Quand j’ai vu les premiers bancs de neige à travers le hublot de l’avion à l’aéroport de Mirabel, je me suis aussi sentie dénudée, sinon nue. Malgré mon pull orange à manches courtes acheté au camp de réfugiés en Malaisie avant notre départ pour le Canada, malgré mon chandail de laine brune tricoté à grosses mailles par des Vietnamiennes, j’étais nue. Nous étions plusieurs dans cet avion à nous ruer vers les fenêtres, la bouche entrouverte et l’air ébahi. Après avoir vécu un long séjour dans des lieux sans lumière, un paysage aussi blanc, aussi virginal ne pouvait que nous éblouir, nous aveugler, nous enivrer. ‒ Kim Thúy, Ru (2009)
Qu'est-ce qu'un réfugié?
« Les demandeurs d’asile sont des personnes qui ont franchi une frontière internationale en quête de protection en vertu de la Convention de 1951 des Nations Unies relative au statut des réfugiés (Convention relative au statut des réfugiés), mais dont la demande de statut de réfugié n’a pas encore été déterminée. » (Association internationale d’étude de la migration forcée)
Un réfugié est une personne qui fuit son pays d’origine et qui cherche un refuge à la persécution et au danger. Le Canada a une longue tradition d’accueil de réfugiés et de demandeurs d’asile des quatre coins du monde. Cette histoire n’est toutefois pas homogène et se caractérise par différentes politiques se répercutant sur la manière dont les réfugiés sont traités au Canada et continuant d’affecter des milliers de personnes qui cherchent refuge. Les politiques en matière de réfugiés sont également directement influencées par l’opinion populaire, le gouvernement au pouvoir et les discours dans les médias.
Les premiers groupes de réfugiés
Les Loyalistes de l’Empire Uni sont considérés comme constituant le tout premier contingent de réfugiés du Canada. La plupart d’entre eux ne sont pas des réfugiés selon la définition moderne du terme, mais plutôt des colons britanniques. Parmi eux, on compte cependant d’authentiques réfugiés, en majorité des Quakers, des Mennonites et d’autres anticonformistes qui, craignant d’être persécutés par le nouveau gouvernement américain, préfèrent fuir vers le nord. Avant 1860, des milliers d’ esclaves fugitifs des États-Unis arrivent également au Canada, et la reconnaissance publique du Canada comme terminus du Chemin de fer clandestin lui permet de réaffirmer sa réputation de sanctuaire pour les personnes souhaitant fuir la persécution. On estime à 30 000 le nombre d’Afro-Américains qui viennent au Canada en quête de refuge.
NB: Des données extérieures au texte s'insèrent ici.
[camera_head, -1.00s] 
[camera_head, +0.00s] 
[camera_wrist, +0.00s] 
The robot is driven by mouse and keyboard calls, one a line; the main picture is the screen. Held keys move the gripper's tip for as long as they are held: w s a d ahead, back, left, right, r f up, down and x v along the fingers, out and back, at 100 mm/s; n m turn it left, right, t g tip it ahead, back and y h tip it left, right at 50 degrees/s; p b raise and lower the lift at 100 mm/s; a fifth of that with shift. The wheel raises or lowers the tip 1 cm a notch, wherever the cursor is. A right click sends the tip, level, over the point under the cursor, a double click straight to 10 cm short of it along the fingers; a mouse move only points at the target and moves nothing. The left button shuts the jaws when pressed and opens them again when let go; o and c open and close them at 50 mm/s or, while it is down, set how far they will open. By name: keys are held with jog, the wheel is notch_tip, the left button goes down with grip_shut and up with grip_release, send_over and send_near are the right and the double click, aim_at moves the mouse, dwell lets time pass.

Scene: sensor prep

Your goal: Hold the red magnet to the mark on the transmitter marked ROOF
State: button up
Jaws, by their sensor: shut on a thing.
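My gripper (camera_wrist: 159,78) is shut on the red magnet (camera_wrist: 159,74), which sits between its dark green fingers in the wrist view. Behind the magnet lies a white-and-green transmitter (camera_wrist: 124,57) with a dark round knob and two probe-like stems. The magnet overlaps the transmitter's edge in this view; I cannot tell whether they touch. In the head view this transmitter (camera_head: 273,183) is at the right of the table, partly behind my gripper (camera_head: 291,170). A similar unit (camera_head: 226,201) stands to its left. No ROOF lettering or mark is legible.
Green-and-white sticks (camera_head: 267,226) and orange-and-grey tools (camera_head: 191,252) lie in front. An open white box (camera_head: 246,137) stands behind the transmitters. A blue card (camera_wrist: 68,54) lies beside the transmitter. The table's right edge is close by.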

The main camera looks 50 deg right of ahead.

Au cours de la génération suivante, de la fin des années 1890 au début des années 1900, deux groupes de réfugiés, les Mennonites et les Doukhobors, arrivent de Russie, où ils font l’objet de la persécution du régime tsariste. Le gouvernement canadien étant alors désespérément à la recherche d’agriculteurs pour coloniser l’Ouest, ces groupes sont essentiellement installés dans les provinces des Prairies.
Les politiques d’exclusion
Historiquement, les migrants ne sont pas tous accueillis à bras ouverts dans la société canadienne.Certains groupes sont visés par des exclusions sélectives, notamment sous forme de taxe d’entrée réservée aux immigrants chinois au tournant du siècle ou d’internement des citoyens d’origine japonaise durant la Deuxième Guerre mondiale. Le Canada détourne également des navires de réfugiés, dont les 376 passagers (la plupart sikhs) du SS Komagata Maru auquel on refuse le droit d’accoster à Vancouver en 1914.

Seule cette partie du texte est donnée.